Coalitions can potentially be formed to perform any activity or group of activities in the value chain. The following basic types of alliances, focusing on different parts of the valued chain activities, tend to emerge, namely technology-development coalitions, operations and logistics activity coalitions for scale and learning economies, and marketing, sales and service coalitions to cope with national differences. In fact, alliances may cover more than one valued activity, so they are multiple-activity coalitions (Ghemavat et al. 1986).
As it becomes obvious from above earlier writings focused mostly on some general form of cooperation. The term alliance itself has only emerged subsequently. The above quoted authors focused their articles and books on other aspects than cooperation. They merely raised those questions, which now form the core of strategic alliance research. All earlier pieces of literature on cooperations can be considered not exhausting because they analysed cooperation only along one single dimension.
1.2 Taxonomy of strategic alliances
Lorange and Roos propose a two-step conceptual scheme for the classification of strategic alliance (see figure 1). Following the first step of identifying possible motivations for alliance formation, generic strategic alliance types are established ,,based on the resource input/output perspective” (Lorange/Roos 1992). Regardless of underlying motives, a fundamental concern of each prospective strategic alliance parent is the question of how much of its resources are put into and retrieve from a strategic alliance. At the one extreme, of the input side, a parent may wish to put in only organisational resources such as people, technologies, funds and staff support. At the other extreme it may be willing to put in sufficient strategic resources for the alliance to adapt to an array of potential changes in the environment. A self-adapting alliance would require more resources. The value created in the alliance can also be considered on a continuous dimension. On the one end, Lorange and Roos identify the parents’ taking back all the output resources of the alliance (profit taking, staff call-back et cetera). At the other extreme, all of the output created is retained and built up in the alliance itself.
A number of different aspects can be identified as important characteristics of alliances. Consequently, certain inadequacies and ambiguities arise when classifications of alliances are only researched along two dimensions. Faulkner therefore suggests to cluster alliances along dichotomous dimensions (see figure 2) (Faulkner 1995): The first dimensions distinguishe between collaborative arrangements established to meet a clearly defined set of circumstances in a particular way on the one hand and so-called ‘complex alliances’ on the other. The latter may involve certain parts of or even the entire organisation of each partner. The companies recognise that, in combination, they form a potentially much more powerful competitive enterprise than they do individually, but they wish to retain their separate identities. The second dimension draws a line between separate legal-entity joint ventures and more flexible, increasingly project-based collaborations. The third dimension groups alliances according to the number of partner companies: bilateral or consortium.
Similarly to this is the categorisation by Bühner (1993), who uses several criteria to distinguish between alliances, namely by the direction of the alliance (such as horizontal or vertical), by the scope of the alliance (that is different functional areas) and by the type of partners involved (such as medium-sized or large companies).
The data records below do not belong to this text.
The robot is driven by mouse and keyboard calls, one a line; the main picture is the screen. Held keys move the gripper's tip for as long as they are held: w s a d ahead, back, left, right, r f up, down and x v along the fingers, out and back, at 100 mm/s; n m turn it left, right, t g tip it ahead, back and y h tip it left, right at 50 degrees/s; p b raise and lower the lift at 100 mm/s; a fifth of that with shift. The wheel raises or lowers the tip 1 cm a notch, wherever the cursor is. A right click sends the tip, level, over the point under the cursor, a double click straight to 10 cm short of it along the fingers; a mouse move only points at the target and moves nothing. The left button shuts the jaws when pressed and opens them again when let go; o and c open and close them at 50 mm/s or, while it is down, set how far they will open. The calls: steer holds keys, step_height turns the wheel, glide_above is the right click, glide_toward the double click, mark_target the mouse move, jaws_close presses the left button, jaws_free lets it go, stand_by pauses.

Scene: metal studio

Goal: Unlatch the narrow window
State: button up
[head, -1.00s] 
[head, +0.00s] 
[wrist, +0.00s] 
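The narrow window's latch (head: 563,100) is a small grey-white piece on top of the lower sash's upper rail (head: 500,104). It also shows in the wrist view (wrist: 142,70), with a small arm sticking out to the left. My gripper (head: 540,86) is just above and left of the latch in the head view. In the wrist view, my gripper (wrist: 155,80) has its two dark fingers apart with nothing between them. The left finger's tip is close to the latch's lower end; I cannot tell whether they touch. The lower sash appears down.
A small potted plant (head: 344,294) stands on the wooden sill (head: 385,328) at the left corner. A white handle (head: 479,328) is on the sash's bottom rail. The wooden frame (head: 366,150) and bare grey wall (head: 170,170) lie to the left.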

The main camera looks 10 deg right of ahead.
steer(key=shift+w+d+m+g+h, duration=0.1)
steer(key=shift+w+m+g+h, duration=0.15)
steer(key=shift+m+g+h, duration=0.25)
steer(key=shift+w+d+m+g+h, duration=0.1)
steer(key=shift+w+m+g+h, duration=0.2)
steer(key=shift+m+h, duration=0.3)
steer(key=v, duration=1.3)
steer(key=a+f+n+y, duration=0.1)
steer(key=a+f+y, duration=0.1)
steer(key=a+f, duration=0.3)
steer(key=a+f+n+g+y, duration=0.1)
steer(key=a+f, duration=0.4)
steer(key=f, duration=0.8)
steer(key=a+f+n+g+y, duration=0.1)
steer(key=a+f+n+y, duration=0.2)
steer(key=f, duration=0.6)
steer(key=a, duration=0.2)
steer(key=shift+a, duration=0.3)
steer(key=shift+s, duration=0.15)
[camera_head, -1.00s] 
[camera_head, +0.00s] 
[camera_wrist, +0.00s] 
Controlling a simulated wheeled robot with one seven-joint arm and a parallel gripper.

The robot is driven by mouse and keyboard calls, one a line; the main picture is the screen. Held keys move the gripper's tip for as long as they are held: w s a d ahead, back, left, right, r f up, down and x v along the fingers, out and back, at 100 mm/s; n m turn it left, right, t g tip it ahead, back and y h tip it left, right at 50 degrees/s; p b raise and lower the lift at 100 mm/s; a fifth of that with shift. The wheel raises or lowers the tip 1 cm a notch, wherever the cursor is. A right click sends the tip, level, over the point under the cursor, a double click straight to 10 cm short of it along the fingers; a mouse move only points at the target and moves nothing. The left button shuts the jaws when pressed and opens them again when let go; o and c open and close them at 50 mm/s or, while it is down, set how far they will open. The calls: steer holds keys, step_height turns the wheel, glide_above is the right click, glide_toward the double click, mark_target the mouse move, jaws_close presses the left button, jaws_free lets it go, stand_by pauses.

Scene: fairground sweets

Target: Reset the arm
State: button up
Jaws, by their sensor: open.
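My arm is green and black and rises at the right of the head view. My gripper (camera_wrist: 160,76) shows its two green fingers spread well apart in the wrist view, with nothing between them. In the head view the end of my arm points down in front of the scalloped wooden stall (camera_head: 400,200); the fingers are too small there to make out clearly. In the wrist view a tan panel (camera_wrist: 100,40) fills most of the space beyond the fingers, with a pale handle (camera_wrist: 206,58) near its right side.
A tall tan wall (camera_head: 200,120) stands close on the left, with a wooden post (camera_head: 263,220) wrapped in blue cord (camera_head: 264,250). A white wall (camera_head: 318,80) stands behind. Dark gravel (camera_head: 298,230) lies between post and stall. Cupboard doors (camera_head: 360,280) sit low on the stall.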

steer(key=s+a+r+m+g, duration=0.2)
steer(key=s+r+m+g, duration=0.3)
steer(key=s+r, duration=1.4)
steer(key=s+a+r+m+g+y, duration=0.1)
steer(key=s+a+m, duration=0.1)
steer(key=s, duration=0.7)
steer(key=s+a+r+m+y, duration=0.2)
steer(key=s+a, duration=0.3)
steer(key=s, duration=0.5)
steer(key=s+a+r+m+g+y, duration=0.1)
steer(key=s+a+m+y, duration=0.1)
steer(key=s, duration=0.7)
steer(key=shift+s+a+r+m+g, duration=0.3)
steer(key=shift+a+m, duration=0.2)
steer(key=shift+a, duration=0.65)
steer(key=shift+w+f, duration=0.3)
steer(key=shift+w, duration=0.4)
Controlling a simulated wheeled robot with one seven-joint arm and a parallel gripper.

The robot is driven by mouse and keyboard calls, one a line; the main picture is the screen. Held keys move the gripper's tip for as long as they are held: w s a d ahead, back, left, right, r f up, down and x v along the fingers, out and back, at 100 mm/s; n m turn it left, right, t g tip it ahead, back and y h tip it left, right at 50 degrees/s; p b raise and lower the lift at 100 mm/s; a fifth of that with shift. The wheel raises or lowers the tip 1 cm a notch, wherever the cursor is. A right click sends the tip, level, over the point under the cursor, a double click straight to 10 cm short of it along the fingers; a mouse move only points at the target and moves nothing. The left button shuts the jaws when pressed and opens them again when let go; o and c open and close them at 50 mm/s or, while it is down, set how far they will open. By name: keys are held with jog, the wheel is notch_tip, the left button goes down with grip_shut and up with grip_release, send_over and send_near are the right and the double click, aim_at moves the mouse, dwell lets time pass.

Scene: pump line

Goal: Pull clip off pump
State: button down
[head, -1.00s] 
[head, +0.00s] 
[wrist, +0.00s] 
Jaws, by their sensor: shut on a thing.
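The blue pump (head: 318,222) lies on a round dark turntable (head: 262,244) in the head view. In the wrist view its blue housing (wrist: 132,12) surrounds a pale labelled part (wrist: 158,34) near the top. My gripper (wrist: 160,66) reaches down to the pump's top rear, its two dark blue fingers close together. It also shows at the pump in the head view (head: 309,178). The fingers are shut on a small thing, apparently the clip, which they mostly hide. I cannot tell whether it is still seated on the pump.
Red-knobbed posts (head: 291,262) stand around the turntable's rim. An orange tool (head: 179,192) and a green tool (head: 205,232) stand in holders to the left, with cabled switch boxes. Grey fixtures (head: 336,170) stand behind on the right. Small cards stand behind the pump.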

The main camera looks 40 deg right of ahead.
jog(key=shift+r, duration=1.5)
Yoshino and Rangan (1995) (see figure 3) have a more limited view on inter-firm arrangements. They exclude overseas subsidiaries of multinational corporations, even if they are joint ventures, from strategic alliances. These collaborations are undertaken for the purpose of entering new geographic markets solely. They are often tactical or reactive responses by MNE to host nation government pressures. The ‘jointness’ of a venture is rather a compromise than a goal, and control tends to rest with the MNE. Similarly, licensing and franchising agreements are not strategic alliances because they do not call for a continuous transfer between the partners. The following figure however illustrates the authors’ range of possible interfirm links and the subset encompassed by their definition of a strategic alliance.
But alliances can also be divided into several other clearly distinct categories. At a first level, it seems important to distinguish partnerships forged between companies from different industries, which are therefore notin direct competition with one another, and from alliances between rival firms, which raise specific problems, both from an anti-trust point of view as well as in terms of managing the relationship between the allied competitors. At a second level, within partnerships between non-competing firms, a useful distinction can be made between international expansion joint ventures, vertical partnerships and cross-industry agreements. As for alliances between rival firms, Dussauge and Garrette (see figure 4) have suggested an original analytical model derived from extensive research conducted on a large sample of such alliances. Their model shows that strategic alliances uniting rival firms can be divided into three main categories: shared-supply alliances, quasi-concentration alliances and complementarity.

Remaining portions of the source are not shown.